* start *
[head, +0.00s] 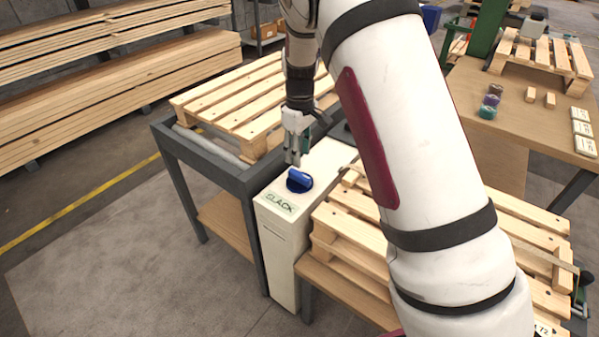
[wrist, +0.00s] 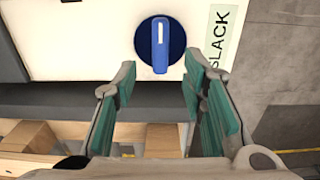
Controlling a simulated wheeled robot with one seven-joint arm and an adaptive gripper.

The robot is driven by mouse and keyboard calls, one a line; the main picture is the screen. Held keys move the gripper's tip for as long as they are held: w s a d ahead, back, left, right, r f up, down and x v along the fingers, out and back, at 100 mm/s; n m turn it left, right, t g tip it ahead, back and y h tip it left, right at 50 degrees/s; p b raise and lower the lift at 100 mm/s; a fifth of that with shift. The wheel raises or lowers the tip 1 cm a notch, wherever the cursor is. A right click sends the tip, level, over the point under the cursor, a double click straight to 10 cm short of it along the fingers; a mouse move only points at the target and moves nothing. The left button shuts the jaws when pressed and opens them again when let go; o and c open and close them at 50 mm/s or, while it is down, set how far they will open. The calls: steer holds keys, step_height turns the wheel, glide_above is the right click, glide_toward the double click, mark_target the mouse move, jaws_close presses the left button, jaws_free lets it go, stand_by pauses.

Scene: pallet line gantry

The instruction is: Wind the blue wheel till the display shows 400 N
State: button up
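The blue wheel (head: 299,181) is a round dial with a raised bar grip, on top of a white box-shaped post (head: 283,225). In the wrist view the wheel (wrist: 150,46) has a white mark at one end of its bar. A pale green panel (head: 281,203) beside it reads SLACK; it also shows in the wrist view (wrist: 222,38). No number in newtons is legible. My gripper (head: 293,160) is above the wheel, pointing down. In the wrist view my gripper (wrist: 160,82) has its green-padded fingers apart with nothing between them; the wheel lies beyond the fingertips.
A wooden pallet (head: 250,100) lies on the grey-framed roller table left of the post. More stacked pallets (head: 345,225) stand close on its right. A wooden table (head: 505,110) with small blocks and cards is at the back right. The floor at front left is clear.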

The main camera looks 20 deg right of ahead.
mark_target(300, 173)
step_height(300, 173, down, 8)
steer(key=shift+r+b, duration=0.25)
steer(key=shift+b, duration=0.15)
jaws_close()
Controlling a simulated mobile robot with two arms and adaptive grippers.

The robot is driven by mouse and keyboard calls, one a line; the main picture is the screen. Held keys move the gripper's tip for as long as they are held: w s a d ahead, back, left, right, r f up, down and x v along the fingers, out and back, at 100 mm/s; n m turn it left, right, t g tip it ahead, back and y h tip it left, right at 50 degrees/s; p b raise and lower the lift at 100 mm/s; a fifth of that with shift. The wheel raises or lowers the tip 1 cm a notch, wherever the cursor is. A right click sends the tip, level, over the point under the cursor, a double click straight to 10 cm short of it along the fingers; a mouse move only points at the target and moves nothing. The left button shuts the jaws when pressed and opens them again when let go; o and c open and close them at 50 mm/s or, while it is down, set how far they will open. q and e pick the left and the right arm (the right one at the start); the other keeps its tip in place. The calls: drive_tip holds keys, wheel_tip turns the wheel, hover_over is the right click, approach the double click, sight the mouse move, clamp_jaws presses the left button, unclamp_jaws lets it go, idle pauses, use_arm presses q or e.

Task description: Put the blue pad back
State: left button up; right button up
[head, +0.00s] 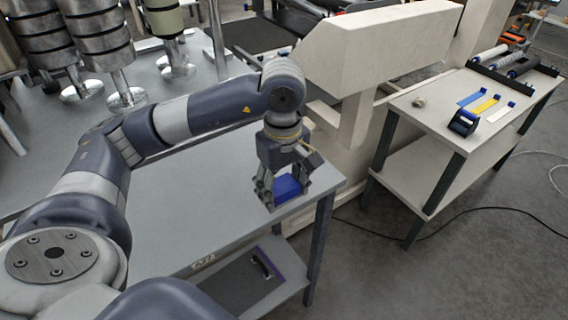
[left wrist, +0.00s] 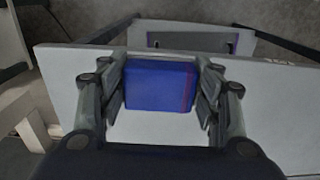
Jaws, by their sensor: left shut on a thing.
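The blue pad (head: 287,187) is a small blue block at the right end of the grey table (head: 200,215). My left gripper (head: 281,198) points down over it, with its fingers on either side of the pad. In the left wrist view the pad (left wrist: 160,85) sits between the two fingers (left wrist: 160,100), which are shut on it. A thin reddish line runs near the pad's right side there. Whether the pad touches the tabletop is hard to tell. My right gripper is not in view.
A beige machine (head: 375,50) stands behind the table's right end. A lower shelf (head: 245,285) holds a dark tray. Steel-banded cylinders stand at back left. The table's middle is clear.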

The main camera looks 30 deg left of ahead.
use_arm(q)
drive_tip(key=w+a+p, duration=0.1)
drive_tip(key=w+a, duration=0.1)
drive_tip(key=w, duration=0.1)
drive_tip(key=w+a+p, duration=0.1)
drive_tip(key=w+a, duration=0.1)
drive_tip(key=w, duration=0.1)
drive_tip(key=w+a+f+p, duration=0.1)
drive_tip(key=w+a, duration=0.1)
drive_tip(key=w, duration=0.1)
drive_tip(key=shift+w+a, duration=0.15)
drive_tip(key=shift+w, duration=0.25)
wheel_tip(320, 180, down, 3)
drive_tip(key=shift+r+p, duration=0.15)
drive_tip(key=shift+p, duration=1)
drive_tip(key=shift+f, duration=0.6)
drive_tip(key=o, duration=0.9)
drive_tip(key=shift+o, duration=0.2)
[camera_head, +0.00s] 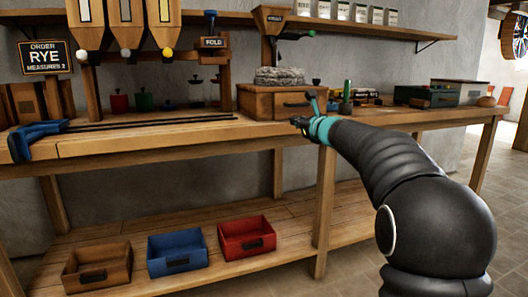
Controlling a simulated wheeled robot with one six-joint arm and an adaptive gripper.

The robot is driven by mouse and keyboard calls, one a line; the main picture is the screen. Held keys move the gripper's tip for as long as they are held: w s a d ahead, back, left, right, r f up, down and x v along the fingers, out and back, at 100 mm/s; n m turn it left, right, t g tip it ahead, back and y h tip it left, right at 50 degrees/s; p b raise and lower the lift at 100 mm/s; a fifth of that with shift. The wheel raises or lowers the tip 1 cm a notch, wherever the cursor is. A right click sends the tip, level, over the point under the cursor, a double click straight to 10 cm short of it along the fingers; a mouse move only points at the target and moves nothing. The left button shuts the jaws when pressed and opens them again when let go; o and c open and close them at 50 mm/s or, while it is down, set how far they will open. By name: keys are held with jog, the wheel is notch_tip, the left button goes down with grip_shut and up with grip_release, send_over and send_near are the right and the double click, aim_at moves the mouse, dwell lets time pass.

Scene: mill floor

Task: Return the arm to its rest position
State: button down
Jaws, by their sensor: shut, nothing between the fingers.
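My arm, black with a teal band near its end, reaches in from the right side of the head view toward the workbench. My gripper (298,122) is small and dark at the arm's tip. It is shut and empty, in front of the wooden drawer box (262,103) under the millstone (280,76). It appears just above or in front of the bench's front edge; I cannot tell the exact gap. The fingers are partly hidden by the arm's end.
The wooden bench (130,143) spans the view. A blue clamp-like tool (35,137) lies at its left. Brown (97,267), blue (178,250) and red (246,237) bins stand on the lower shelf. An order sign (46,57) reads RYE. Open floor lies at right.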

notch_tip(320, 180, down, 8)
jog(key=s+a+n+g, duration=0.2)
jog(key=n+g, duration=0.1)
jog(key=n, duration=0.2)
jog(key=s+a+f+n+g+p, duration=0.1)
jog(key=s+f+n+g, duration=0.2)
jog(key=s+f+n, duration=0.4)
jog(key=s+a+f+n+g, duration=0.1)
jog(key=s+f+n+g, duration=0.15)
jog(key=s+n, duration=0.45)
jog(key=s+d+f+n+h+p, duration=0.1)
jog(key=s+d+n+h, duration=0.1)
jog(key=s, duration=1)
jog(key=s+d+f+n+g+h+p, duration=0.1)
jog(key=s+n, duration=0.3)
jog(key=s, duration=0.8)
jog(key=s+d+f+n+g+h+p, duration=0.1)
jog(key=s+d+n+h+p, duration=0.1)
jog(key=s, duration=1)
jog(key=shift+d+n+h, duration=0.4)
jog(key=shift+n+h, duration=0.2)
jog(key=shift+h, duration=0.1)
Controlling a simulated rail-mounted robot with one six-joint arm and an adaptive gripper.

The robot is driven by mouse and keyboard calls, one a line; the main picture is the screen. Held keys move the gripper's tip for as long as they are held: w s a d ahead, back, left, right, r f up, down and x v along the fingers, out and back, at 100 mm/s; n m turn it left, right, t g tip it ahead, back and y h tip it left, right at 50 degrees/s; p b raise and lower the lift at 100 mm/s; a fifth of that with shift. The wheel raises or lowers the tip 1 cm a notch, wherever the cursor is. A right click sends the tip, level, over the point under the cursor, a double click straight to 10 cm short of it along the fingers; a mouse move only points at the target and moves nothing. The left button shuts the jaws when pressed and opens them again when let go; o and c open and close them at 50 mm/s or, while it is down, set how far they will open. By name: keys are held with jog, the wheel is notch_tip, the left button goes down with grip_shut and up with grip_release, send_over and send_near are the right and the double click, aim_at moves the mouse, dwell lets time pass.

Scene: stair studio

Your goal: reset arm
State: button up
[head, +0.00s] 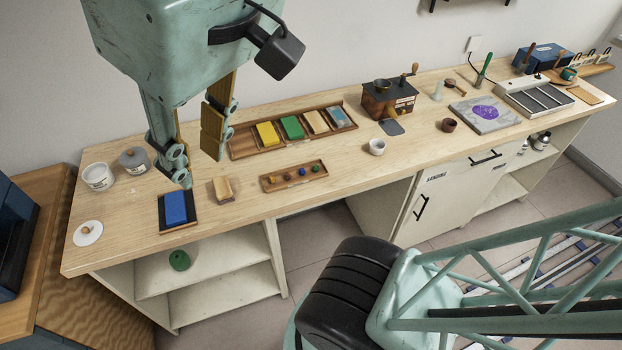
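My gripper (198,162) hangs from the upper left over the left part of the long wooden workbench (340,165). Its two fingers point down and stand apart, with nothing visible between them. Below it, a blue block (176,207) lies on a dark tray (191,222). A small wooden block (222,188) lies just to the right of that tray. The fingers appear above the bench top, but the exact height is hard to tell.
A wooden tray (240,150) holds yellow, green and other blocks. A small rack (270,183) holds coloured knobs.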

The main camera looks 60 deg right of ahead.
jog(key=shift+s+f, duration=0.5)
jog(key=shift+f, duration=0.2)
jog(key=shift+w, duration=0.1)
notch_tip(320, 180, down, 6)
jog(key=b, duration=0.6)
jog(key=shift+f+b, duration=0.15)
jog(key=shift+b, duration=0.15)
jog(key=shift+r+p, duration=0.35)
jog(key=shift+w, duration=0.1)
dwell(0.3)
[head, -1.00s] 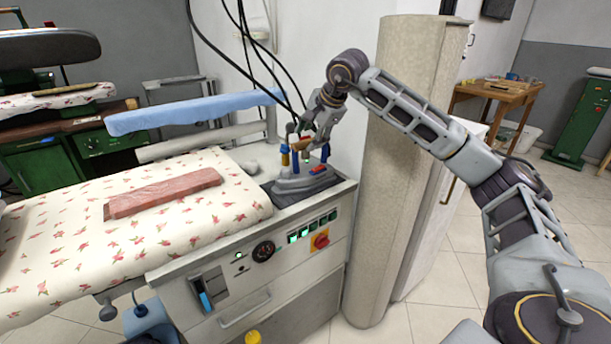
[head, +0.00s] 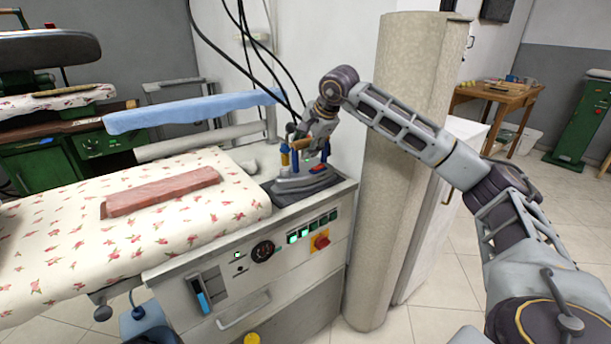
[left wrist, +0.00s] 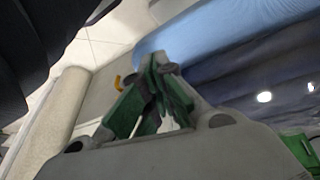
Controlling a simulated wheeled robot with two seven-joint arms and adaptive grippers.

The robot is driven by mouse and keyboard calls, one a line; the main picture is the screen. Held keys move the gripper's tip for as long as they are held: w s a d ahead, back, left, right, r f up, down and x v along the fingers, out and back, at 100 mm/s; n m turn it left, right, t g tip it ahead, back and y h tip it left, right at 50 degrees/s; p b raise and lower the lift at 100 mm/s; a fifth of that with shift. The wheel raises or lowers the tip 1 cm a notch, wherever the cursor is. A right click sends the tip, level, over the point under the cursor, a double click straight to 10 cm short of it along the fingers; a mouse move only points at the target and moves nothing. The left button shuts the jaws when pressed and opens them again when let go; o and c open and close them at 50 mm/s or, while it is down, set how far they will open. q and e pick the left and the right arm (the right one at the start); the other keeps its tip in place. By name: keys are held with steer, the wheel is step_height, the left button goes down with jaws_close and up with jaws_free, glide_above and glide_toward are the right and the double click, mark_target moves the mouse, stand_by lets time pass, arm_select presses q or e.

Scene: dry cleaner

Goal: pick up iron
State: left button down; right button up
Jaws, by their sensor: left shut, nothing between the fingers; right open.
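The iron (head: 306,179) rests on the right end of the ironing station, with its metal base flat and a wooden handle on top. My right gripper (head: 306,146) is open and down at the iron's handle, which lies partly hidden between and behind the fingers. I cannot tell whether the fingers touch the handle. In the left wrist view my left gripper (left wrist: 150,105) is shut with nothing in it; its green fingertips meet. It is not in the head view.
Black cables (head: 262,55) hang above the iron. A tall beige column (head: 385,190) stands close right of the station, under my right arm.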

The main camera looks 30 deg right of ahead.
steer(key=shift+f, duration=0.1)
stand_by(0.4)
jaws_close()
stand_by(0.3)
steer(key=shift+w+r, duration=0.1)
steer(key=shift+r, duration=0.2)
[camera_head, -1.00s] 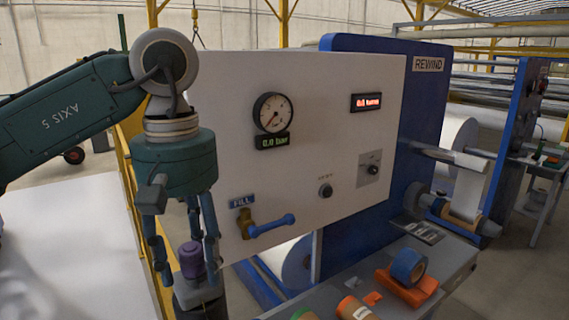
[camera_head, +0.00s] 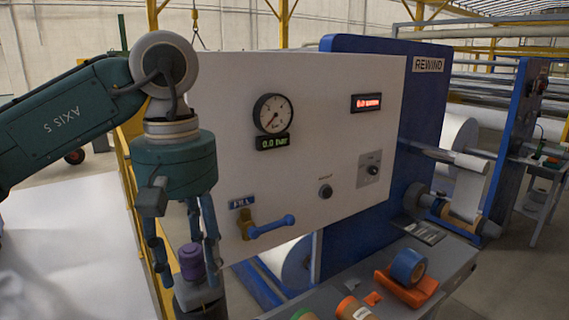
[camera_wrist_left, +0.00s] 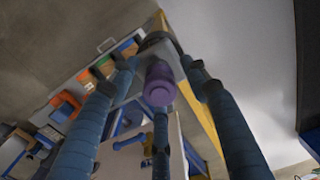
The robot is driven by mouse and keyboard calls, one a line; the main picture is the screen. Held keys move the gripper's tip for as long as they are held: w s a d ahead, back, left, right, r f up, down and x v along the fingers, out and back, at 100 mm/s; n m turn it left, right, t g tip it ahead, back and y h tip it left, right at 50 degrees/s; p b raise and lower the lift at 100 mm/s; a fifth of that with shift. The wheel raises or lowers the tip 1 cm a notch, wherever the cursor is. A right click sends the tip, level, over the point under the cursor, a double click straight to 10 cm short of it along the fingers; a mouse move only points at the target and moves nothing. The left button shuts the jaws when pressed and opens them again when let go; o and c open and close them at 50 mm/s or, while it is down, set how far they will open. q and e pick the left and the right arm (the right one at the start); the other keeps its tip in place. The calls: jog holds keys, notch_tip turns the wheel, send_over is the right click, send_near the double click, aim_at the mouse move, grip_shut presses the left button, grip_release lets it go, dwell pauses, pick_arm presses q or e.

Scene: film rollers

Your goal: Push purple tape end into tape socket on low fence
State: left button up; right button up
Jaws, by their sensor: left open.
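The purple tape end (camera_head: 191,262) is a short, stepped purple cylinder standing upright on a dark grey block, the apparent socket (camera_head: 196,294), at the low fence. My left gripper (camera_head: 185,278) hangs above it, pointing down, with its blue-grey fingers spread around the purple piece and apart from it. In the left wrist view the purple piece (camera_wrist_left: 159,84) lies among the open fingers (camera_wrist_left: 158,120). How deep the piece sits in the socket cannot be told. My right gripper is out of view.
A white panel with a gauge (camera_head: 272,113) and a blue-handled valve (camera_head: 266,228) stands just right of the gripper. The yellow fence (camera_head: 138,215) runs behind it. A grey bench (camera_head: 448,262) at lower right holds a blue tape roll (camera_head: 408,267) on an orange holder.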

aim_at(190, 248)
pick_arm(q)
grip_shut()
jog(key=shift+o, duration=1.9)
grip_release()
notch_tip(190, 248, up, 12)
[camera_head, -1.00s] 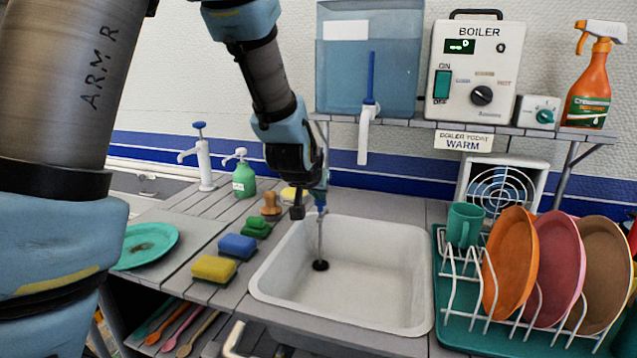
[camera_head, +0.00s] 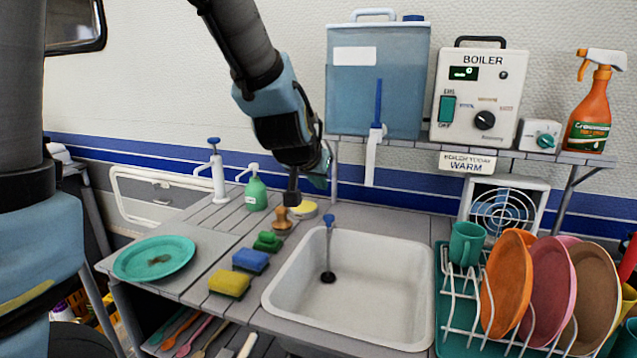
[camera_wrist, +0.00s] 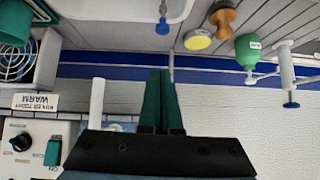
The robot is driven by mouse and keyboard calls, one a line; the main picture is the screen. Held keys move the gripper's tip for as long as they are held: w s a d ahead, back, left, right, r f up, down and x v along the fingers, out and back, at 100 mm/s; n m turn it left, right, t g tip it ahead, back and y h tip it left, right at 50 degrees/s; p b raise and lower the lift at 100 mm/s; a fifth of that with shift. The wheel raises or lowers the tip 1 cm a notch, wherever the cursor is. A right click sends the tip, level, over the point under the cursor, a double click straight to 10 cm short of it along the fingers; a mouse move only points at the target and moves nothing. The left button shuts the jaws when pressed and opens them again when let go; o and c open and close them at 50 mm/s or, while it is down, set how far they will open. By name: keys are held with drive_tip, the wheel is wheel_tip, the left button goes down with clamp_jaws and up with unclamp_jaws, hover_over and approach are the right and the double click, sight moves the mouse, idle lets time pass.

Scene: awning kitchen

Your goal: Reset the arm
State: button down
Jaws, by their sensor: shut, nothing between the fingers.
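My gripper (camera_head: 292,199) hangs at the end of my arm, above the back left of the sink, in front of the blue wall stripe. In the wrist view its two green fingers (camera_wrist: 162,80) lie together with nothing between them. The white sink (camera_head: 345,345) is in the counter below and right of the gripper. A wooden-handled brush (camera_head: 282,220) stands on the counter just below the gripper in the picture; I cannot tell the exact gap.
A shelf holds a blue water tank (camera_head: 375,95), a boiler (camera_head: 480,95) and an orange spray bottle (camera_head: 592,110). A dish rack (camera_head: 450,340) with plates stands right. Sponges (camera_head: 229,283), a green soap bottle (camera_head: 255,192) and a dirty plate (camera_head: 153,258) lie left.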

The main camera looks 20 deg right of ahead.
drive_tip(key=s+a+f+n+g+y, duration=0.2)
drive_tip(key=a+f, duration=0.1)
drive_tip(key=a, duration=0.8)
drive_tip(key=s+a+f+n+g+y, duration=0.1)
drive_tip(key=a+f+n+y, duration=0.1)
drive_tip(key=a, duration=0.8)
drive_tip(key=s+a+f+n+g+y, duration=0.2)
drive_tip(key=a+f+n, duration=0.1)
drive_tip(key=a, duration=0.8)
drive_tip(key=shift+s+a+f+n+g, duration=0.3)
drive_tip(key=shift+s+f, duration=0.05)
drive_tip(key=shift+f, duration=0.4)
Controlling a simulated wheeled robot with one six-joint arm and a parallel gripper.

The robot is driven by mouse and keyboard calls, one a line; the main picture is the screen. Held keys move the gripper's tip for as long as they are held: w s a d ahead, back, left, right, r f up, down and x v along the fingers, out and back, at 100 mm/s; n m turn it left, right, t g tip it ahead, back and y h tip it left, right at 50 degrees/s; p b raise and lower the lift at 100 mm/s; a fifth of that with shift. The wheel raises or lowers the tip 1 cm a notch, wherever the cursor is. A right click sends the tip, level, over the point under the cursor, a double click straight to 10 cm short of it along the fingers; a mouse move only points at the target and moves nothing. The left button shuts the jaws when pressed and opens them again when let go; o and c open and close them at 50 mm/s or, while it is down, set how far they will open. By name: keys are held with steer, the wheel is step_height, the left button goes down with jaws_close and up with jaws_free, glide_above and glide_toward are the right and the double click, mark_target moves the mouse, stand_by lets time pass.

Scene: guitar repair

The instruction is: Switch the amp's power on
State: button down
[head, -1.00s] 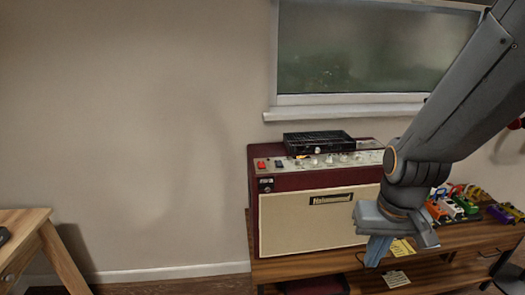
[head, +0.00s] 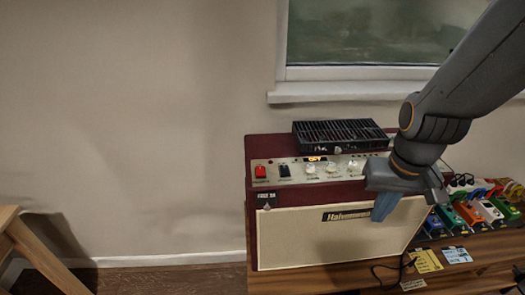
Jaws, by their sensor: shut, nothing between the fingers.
* end *
Pull every line containing the word "Your" out of the entries above.

Your goal: reset arm
Your goal: Push purple tape end into tape socket on low fence
Your goal: Reset the arm

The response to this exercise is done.